Durante una delle ormai centinaia di traversate che portano sulle nostre coste migranti in fuga dall’Africa alla ricerca di pace e lavoro, su un gommone, partito il 14 aprile dalla Libia, una quindicina di musulmani di nazionalità ivoriana, senegalese, maliana e della Guinea Bissau ha gettato in mare dodici migranti per il solo fatto che erano cristiani. Altri migranti cristiani, nigeriani e ghanesi, sono sopravvissuti resistendo con forza benché in minoranza, formando anche una catena umana, e sono riusciti a raggiungere le coste siciliane. A Palermo hanno raccontato sconvolti il fatto alla polizia, che ha rintracciato quindici migranti, accusandoli di omicidio plurimo aggravato dall’odio religioso. 



Il fatto, sconvolgente, si immette nella scia di tanti altri fatti del genere, la cui crescente crudeltà ci raccontano le cronache di questi giorni, col rischio addirittura dell’assuefazione e dell’indifferenza e ricorda, ad esempio, la scelta scientifica fatta dai miliziani del gruppo islamico jihadista al Shebaab nel campus universitario di Garissa in Kenia, dove sono stati selezionati e sterminati centinaia di studenti cristiani, e lasciati vivere liberi invece i musulmani. Si tratta, semplicemente, di pulizia etnica anticristiana, che procede in molte parti del mondo, fino alla Sicilia, in modo esponenziale e brutale.

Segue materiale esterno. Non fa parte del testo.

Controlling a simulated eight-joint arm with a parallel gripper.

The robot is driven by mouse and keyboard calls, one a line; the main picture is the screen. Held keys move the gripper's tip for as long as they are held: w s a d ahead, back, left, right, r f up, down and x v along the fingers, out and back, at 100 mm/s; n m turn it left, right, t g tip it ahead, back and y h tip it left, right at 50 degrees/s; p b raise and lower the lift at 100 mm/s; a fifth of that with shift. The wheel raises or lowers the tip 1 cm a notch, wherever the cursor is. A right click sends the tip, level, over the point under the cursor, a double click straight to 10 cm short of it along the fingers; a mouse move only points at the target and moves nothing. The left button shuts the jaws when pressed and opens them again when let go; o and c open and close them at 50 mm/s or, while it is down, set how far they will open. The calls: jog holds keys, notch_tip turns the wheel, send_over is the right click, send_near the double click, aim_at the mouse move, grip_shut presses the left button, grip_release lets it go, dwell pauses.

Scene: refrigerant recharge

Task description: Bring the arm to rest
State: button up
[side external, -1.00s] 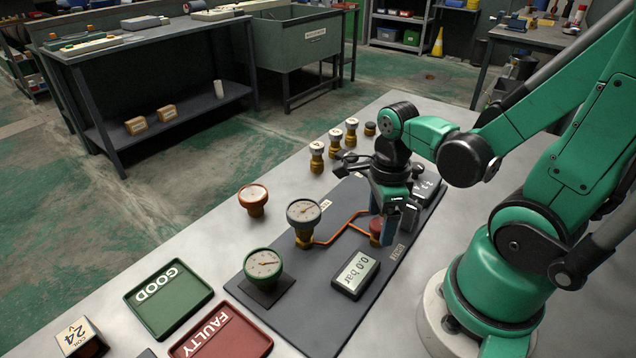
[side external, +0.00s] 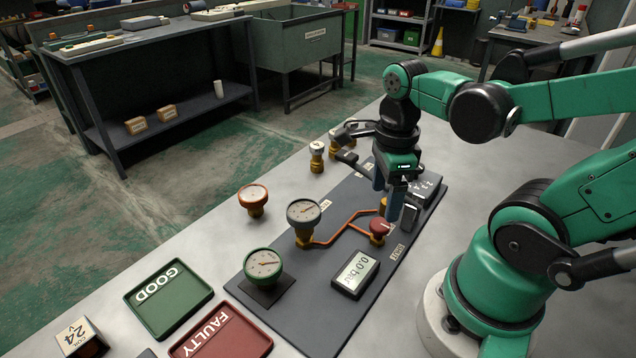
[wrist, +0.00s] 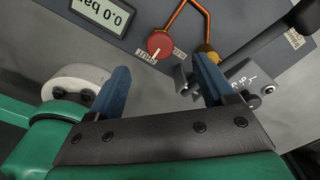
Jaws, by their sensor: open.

In questo episodio particolare, riguardante un gommone di migranti simile a migliaia d’altri, i casi sono due. La prima ipotesi è che le persone imbarcate fossero effettivamente migranti “normali”, cioè tutte persone che, come siamo generalmente propensi a pensare, fuggono da situazioni di povertà o da conflitti per cercare una vita migliore in Italia e in Europa. Ora, una quindicina di questi migranti “normali” non ha avuto nessuna crisi di coscienza a girare per Palermo pur avendo appena compiuta un’azione di sanguinaria e disumana efferatezza come quella di costringere all’affogamento dodici essere umani, solo perché cristiani. Nessun rimorso, nessuna pietà, nessun ripensamento. Se sono stati arrestati lo si deve solo alla denuncia dei cristiani superstiti. 



Questo significherebbe che in molte nazioni a maggioranza musulmana si è ormai largamente diffusa una mentalità razzista che considera i cristiani esseri inferiori, neppure meritevoli di vivere durante una traversata profumatamente pagata chissà con quali sacrifici economici. Niente di diverso da ciò che accadde nella Germania nazista. È la “banalità del male” così come l’ha efficacemente battezzata Hannah Arendt: un disprezzo, un razzismo delle persone comuni, instillato con un’imponente propaganda di cui evidentemente conosciamo solo un frammento, che attraversa queste società. Lo stesso effetto straniante e d’orrore che coglie il visitatore di oggi quando si reca a Dachau, ridente cittadina bavarese, e viene informato che gli abitanti facevano affari con il lager e guadagnavano di che vivere “onestamente” grazie agli orrori che là dentro si perpetravano.

Se così è, che sia giusto sterminare i cristiani fa parte ormai di una cultura generale che riguarda moltissimi musulmani, anche quelli che rischiano la traversata del Mediterraneo per venire a cercare fortuna e benessere da noi. L’islam moderato batta un colpo, ammesso che ci sia.

La seconda ipotesi è, invece, che i quindici assassini del gommone siano effettivamente dei terroristi integralisti, modello miliziani dell’Isis. Se ci ripugna pensare che la maggioranza dei musulmani è razzista, dobbiamo ammettere questa seconda possibilità. È più difficile, ma può essere. In questo caso la conseguenza da trarre è più lineare: stanno arrivando. Se solo in quel gommone ce n’erano una quindicina, chissà in tutti gli altri. Chissà quanti cristiani sono stati assassinati così. Chissà quanti miliziani stanno scorrazzando per le strade di Palermo, Roma, Milano, Torino. Se dunque questa ipotesi è quella giusta, cosa aspettiamo a dare un’occhiata a chi sta sbarcando in questi giorni?